Members enjoy enhanced benefits with orientation webinars, onboarding email series, two complimentary SIG memberships, and Ask the Organizer webinars.
NAPO approves a research initiative, the Information and Research Committee.
To facilitate NAPO-led Community Outreach programs, NAPO creates the NAPOCares committee and initiative.
NAPO develops and implements a new website and member database.
NAPO creates a volunteer engagement strategy and process for cultivating volunteer leaders.
NAPO streamlines the NAPO Board of Directors nominations and election process.
2016 - Additional free educational opportunities are created for members: The Accelerated Learning Series, Building Business Blocks, and open SIG calls.
NAPO creates two Specialist Certificate Programs: Residential Organizing and Workplace Productivity and three education bundles: Going Pro, Passion for Learning, and All Access.
NAPO forms a Productivity Task Force to make recommendations to the Board on the further integration of productivity into NAPO.
NAPO develops a 5-year Productivity Plan and approves the implementation of Year 1 of Productivity Plan.

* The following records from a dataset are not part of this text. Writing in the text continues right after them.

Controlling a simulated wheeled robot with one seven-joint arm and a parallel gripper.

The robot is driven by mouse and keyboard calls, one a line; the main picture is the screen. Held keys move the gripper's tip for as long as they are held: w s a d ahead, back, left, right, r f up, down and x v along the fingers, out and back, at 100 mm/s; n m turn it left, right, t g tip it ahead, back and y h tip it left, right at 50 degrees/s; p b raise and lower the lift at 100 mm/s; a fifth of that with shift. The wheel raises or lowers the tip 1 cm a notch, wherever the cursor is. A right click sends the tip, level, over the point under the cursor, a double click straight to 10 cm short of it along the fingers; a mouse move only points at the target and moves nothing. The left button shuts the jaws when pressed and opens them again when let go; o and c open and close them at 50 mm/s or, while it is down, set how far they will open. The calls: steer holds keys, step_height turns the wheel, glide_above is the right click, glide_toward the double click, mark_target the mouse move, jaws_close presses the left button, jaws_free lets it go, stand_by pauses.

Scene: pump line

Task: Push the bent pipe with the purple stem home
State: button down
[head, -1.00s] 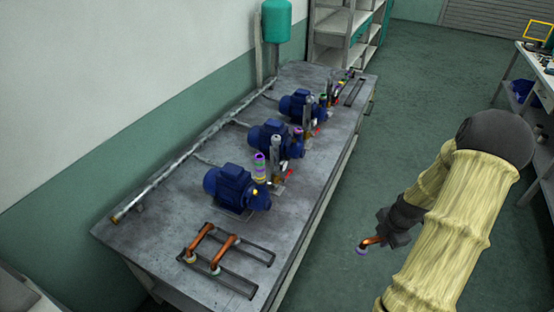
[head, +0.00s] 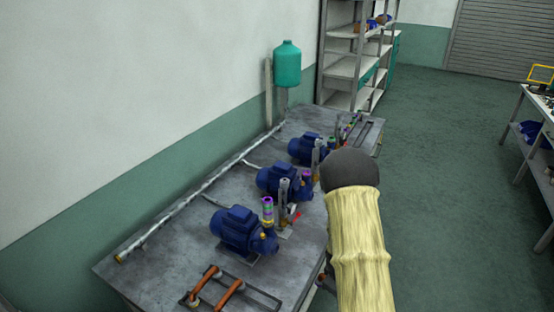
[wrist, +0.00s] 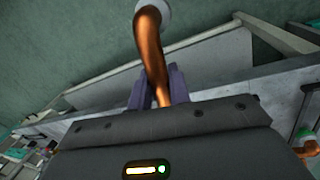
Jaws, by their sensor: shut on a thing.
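My gripper (wrist: 159,88) is shut on a copper bent pipe (wrist: 151,45) in the wrist view. The pipe runs up between the fingers and curves to a pale collar (wrist: 180,10) at the top edge; its far end is cut off. In the head view my arm hides the pipe and most of the gripper, beside the bench's right edge. The middle pump (head: 275,180) also has a short purple-topped stem (head: 305,176). The held pipe appears apart from the pumps.
A dark rack (head: 262,296) with two more copper pipes (head: 205,282) lies at the bench's near end. A third blue pump (head: 303,148) stands farther back. Grey uprights and red handles stand close beside the pumps. Green floor (head: 445,190) to the right is open.

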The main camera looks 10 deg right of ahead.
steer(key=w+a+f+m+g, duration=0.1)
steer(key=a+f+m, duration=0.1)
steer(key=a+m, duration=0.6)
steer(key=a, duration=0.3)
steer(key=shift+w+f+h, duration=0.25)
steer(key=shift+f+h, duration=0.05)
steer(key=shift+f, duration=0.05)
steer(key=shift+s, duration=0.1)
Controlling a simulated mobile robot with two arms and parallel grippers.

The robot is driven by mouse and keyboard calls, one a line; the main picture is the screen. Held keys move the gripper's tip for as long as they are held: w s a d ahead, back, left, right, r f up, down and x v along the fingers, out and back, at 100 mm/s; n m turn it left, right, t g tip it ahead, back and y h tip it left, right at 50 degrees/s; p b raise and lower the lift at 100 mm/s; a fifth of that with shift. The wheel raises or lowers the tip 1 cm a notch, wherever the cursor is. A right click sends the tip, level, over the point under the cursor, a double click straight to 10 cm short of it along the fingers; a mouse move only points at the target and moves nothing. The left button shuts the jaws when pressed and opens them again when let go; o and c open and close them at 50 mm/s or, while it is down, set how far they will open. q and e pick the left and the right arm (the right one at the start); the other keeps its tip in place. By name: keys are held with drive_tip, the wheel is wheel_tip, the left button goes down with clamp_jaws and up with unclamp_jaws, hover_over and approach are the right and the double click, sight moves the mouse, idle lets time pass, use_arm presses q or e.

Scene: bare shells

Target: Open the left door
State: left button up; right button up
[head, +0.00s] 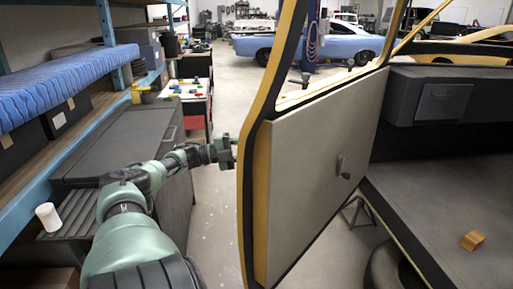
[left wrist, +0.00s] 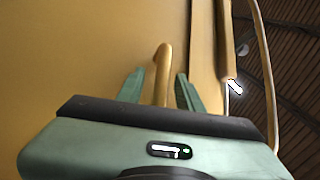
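The left door (head: 315,160), yellow with a grey inner panel and a small dark crank, stands swung out from the car body. A gap with floor and a tyre shows between it and the sill. My left arm reaches along the door's outer side. My left gripper (head: 231,150) is at the door's near edge, partly hidden behind it. In the left wrist view, my left gripper (left wrist: 160,92) is open, with a yellow handle (left wrist: 163,72) between its two green fingers. Gaps show on both sides of the handle. My right gripper is not in view.
A dark cabinet (head: 120,140) and blue shelving (head: 40,195) line the left side. A small orange block (head: 472,240) lies on the car floor at right. Open floor (head: 212,200) lies between cabinet and door.

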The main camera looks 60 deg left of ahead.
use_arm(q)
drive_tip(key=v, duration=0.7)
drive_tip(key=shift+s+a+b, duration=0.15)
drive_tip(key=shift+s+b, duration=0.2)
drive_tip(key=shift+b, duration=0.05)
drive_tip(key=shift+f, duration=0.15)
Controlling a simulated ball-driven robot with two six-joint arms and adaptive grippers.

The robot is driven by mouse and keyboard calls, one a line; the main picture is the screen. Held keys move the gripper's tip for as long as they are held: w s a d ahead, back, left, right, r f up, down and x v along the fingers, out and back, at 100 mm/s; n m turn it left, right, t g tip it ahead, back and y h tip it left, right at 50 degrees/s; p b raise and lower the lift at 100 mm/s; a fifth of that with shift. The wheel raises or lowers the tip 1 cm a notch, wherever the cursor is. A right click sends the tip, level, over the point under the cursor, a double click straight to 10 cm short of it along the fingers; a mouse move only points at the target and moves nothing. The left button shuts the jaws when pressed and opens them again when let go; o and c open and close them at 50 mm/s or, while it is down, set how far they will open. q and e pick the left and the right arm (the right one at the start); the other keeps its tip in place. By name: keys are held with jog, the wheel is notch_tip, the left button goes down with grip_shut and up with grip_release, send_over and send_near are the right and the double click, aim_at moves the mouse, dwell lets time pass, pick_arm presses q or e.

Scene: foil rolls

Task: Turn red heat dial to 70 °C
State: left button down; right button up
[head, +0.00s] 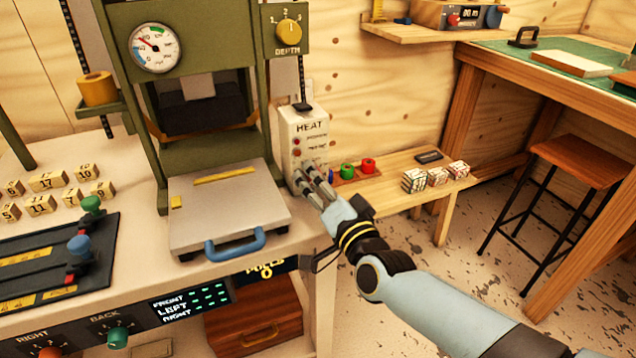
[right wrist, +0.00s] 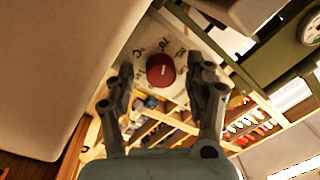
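The white heat box (head: 307,131), labelled HEAT, stands at the right edge of the press bench. The red heat dial (right wrist: 161,71) shows in the right wrist view on a pale panel with printed marks, one of which looks like 70. Where its pointer stands cannot be read. In the head view the dial is hidden behind my right gripper (head: 313,180), which is at the lower front of the box. In the right wrist view its two fingers stand apart on either side of the dial, with visible gaps. My left gripper is not in view.
The press plate (head: 230,205) with its blue handle (head: 235,246) lies left of my right gripper. A low wooden bench (head: 395,190) with a green roll (head: 347,170), a red roll (head: 368,166) and patterned blocks stands to the right. A stool (head: 580,160) is farther right.

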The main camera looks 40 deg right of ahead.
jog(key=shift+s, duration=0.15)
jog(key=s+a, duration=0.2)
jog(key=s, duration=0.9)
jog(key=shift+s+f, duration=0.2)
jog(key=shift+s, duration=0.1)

2017 - NAPO Implements Year 1 and some of Years 2-3 of the 5-Year Productivity Plan:
NAPO researches, develops, and implements a Multi-Person Business dues structure.
NAPO merges the Golden Circle Committee into the Membership Committee.
NAPO merges the Publications and Marketing Committees under the umbrella of Marketing & Communications.
Members and followers enjoy a new NAPO blog.
NAPO discontinues Quantum Leap to focus community service efforts toward NAPOCares.
NAPO creates the Business Partner Member Engagement Committee.
NAPO creates and distributes a NAPO Policy Manual.
Engaging with members and followers, NAPO creates the NAPO Stand Out Podcast.
'Get Organized Month' officially changes to ‘Get Organized & Be Productive (GO) Month’.
2018 - NAPO creates the Life Transitions Specialist Certificate Program.
2019 - NAPO creates the Household Management Specialist Certificate Program.
NAPO changes the Accelerated Learning Series to Free Member Webinars.